The municipalities are in arrears on their Eskom bills.
This follows after eight large power users in Madibeng and three in Lekwa approached the court in an effort to stop Eskom from disconnecting their municipalities due to non-payment.
All the parties agreed to interim court orders that would guarantee continued power supply until the review applications could be heard between 2 and 5 May in the same court.
Tyre manufacturer Bridgestone SA and seven other applicants will in May argue that there should be judicial oversight over any decision by Eskom to disconnect a municipality. That means that Eskom would have to obtain a court order before it could proceed with such action.
The court process would allow other affected parties, like the applicants, to put before the court the adverse effect of a decision to disconnect.
Madibeng gets more than 60% of its electricity revenue from the applicants. In court papers they said they need constant power supply and any interruptions could result in 2 400 job losses.
Eskom on the other hand will argue that it acts in terms of its supply agreement with the relevant municipality.
Eskom also agreed on Tuesday to put its detailed decision as well as the reasons for the decision on the court record.

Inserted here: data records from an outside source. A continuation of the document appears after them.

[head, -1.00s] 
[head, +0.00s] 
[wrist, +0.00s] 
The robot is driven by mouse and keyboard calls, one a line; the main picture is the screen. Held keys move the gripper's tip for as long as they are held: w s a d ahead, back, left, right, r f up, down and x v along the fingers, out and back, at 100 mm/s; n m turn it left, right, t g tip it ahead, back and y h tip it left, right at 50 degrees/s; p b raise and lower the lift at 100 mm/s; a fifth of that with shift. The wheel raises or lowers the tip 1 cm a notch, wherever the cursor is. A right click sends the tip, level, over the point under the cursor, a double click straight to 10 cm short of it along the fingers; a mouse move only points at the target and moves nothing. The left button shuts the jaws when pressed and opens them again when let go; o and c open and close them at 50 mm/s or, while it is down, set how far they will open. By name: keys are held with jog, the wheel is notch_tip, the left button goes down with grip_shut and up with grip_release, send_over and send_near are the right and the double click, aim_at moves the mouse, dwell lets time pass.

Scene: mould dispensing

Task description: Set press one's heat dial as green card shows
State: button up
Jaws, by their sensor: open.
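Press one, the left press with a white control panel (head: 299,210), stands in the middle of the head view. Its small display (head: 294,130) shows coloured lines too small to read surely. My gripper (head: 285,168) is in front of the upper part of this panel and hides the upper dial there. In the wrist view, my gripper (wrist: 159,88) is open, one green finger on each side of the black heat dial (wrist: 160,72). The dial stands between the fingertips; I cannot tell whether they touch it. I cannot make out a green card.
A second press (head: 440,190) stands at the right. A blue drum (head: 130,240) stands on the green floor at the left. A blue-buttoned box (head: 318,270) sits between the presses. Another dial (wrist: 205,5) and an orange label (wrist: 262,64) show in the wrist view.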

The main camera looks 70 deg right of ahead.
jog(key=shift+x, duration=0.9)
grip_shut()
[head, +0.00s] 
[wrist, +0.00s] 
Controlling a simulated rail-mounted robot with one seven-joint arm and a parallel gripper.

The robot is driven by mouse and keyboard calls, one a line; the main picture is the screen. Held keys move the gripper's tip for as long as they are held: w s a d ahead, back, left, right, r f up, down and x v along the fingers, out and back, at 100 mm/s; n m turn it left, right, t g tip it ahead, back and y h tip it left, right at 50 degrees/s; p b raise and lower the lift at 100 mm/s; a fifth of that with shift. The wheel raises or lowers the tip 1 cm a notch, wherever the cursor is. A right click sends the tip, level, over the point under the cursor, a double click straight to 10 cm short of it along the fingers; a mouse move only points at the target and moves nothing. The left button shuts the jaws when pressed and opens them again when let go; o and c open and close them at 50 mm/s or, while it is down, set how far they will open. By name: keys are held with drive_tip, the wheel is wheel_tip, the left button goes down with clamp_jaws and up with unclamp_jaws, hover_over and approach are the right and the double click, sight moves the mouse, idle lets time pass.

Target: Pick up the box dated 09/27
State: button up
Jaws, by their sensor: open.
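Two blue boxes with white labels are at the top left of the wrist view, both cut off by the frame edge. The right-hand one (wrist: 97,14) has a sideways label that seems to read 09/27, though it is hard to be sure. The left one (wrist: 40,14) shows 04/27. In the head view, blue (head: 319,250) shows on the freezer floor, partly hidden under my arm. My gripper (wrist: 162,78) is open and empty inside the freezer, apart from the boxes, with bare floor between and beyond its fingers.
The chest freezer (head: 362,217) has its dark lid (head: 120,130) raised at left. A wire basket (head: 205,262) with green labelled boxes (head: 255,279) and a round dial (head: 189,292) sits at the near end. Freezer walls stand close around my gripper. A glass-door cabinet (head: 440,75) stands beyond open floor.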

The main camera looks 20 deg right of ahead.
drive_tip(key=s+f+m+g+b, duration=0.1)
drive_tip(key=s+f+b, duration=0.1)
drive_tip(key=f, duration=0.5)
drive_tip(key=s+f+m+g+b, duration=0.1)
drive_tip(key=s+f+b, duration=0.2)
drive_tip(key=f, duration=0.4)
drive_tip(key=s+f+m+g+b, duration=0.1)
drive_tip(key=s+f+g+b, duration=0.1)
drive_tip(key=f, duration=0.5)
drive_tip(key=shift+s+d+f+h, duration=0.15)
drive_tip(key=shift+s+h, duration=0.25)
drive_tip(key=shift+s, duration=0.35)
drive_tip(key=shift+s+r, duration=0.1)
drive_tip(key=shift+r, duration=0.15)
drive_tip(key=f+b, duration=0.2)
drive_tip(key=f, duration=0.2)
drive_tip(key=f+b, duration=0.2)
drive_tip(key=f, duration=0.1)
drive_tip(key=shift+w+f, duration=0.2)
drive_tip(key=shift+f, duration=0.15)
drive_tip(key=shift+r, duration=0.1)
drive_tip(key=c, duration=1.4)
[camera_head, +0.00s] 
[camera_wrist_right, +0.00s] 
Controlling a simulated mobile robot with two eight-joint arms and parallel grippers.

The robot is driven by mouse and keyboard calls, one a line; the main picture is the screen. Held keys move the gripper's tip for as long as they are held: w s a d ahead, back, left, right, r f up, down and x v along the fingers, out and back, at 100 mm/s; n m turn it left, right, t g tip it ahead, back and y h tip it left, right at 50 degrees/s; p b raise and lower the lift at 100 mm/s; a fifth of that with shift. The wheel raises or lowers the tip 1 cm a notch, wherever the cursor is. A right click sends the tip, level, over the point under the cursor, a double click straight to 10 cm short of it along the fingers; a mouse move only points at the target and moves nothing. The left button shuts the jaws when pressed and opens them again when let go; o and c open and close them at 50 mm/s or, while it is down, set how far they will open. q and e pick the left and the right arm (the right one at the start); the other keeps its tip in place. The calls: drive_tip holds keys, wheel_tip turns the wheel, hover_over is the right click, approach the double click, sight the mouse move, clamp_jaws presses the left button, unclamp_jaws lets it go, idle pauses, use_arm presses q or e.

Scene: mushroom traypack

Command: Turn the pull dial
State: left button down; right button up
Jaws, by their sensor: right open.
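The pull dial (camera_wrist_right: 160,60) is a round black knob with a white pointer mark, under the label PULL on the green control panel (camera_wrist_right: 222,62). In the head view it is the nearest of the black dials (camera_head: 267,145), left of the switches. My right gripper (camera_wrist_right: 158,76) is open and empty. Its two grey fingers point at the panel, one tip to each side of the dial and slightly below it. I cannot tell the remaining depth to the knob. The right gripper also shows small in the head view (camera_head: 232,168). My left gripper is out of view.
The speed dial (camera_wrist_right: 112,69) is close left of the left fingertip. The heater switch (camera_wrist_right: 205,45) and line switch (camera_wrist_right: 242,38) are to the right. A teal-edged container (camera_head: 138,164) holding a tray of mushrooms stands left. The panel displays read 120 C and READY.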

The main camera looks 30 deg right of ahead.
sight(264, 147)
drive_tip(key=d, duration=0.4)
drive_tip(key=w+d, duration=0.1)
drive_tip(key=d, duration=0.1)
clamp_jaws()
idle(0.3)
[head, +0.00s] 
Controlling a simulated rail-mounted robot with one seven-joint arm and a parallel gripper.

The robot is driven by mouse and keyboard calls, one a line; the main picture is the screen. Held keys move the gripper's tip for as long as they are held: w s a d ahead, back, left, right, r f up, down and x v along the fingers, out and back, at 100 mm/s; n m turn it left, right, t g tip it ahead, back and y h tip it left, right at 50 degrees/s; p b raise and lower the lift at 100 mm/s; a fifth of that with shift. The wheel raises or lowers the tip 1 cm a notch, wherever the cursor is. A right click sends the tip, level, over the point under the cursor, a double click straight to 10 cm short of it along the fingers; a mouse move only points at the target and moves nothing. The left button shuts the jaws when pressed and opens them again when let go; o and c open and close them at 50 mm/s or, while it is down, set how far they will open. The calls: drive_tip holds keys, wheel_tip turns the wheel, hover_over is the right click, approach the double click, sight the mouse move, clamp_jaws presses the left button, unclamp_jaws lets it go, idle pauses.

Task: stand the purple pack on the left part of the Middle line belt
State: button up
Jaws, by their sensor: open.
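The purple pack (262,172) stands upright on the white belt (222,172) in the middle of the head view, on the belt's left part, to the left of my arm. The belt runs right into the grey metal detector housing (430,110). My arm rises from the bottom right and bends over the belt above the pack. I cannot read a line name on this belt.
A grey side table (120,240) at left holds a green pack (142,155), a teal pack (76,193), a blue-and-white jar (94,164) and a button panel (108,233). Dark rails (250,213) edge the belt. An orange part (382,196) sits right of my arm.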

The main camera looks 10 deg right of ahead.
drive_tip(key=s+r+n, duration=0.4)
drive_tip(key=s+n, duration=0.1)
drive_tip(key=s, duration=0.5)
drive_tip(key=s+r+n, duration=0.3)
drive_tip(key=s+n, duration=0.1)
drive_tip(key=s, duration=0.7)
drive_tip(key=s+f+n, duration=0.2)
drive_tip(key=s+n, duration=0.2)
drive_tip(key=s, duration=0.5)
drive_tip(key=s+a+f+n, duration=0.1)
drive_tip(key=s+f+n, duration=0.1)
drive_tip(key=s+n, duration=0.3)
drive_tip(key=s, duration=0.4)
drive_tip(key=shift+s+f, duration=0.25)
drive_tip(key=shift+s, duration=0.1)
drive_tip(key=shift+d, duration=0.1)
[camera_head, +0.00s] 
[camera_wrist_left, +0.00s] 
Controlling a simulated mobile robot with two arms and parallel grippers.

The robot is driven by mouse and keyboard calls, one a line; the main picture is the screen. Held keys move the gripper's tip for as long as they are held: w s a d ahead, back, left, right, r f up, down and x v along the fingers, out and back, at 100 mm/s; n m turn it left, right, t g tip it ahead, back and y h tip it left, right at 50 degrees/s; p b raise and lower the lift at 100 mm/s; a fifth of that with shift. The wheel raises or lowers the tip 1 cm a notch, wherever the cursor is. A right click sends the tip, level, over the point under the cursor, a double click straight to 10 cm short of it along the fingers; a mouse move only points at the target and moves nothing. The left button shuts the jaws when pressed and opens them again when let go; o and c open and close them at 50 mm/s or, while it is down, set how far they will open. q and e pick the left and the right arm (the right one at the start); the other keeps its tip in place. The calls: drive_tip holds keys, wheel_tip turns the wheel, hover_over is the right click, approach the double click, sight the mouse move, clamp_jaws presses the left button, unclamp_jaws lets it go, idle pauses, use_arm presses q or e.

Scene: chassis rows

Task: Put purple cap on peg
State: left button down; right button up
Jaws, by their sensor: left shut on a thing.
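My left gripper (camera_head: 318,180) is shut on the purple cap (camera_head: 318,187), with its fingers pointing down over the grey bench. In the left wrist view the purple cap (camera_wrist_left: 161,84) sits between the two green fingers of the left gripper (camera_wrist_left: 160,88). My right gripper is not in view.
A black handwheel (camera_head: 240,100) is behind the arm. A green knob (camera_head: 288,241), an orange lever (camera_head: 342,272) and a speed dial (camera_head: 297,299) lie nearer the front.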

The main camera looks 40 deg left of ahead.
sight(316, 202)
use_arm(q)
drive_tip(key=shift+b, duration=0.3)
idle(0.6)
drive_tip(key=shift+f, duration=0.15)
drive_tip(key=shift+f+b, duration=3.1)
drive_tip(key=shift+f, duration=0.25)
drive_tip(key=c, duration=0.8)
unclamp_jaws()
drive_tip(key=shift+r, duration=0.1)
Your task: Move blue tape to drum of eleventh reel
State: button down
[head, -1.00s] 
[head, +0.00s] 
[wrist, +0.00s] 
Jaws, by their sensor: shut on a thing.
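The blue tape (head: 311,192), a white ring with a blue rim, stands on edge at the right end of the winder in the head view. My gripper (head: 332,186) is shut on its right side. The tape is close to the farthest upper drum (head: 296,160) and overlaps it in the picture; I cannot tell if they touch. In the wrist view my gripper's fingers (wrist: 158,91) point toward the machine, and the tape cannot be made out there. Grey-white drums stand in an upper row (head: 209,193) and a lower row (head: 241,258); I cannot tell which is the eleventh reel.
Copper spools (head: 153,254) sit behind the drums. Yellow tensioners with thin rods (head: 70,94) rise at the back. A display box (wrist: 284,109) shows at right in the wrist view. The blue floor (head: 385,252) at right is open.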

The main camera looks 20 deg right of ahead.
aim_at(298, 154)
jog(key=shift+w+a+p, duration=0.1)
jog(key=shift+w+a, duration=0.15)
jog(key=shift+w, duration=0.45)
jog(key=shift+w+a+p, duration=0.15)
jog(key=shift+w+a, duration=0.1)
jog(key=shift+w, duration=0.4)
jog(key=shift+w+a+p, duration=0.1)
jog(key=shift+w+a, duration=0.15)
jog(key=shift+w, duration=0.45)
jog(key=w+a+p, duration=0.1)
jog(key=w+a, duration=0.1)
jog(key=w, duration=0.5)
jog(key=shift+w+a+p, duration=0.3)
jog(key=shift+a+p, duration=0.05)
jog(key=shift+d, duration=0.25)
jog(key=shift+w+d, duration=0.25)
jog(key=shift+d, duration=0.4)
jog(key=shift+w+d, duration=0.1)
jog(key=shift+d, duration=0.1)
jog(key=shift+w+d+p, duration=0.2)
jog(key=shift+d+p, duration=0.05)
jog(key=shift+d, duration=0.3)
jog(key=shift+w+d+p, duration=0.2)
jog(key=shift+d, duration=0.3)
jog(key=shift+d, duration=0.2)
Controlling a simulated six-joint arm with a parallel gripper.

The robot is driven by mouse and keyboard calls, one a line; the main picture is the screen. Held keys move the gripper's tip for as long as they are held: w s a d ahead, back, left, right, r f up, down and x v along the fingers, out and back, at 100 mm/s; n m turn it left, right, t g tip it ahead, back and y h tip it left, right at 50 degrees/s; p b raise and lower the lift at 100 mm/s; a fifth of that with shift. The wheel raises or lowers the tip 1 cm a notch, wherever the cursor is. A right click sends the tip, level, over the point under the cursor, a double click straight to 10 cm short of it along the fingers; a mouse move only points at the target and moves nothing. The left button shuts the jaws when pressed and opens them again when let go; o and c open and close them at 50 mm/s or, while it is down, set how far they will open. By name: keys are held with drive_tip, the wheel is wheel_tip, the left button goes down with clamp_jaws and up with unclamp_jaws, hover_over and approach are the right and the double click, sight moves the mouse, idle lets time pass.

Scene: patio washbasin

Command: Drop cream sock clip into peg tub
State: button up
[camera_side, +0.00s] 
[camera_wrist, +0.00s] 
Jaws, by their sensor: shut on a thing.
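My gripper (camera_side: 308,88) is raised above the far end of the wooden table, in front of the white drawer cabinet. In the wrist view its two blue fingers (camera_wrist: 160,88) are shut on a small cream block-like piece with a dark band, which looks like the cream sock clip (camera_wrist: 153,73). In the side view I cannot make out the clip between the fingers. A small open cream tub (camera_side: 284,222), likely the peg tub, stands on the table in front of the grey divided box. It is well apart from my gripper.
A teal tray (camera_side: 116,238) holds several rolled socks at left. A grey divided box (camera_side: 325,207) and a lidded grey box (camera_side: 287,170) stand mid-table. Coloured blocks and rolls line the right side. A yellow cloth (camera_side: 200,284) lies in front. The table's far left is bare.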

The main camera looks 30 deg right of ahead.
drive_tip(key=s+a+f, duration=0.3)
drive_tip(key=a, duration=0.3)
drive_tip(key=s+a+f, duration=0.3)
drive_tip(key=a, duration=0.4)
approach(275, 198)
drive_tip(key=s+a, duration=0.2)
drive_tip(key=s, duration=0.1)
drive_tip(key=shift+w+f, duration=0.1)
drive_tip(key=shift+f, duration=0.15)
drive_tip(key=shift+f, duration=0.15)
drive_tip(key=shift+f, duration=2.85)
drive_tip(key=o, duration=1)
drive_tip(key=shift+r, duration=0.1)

Madibeng has earlier agreed to a payment plan to address its outstanding debt to Eskom, but the applicants insisted they need protection by the court in case Madibeng defaults on the agreement.
Poultry producer Astral Foods and animal food producers Meadow Feeds reached an agreement with Eskom and Lekwa with regard to the disconnection of electricity supply to Lekwa, as did Standerton Oil Mills and its holding company Cofco SA.
The parties agreed that the companies would make their monthly electricity payments into the trust account of Lekwa’s attorney. The attorney will pay it over to Eskom without any deduction.
The companies will continue to do so until the review application has been finalised.
Lekwa agreed to pay the balance of its outstanding bulk supply bill to Eskom and supply Eskom with a record of its monthly electricity collections until its debt is paid in full.
Lekwa further agreed to pay 15% of its equitable share – that is the contribution it gets from national government, to Eskom towards it arrears, until the debt is paid.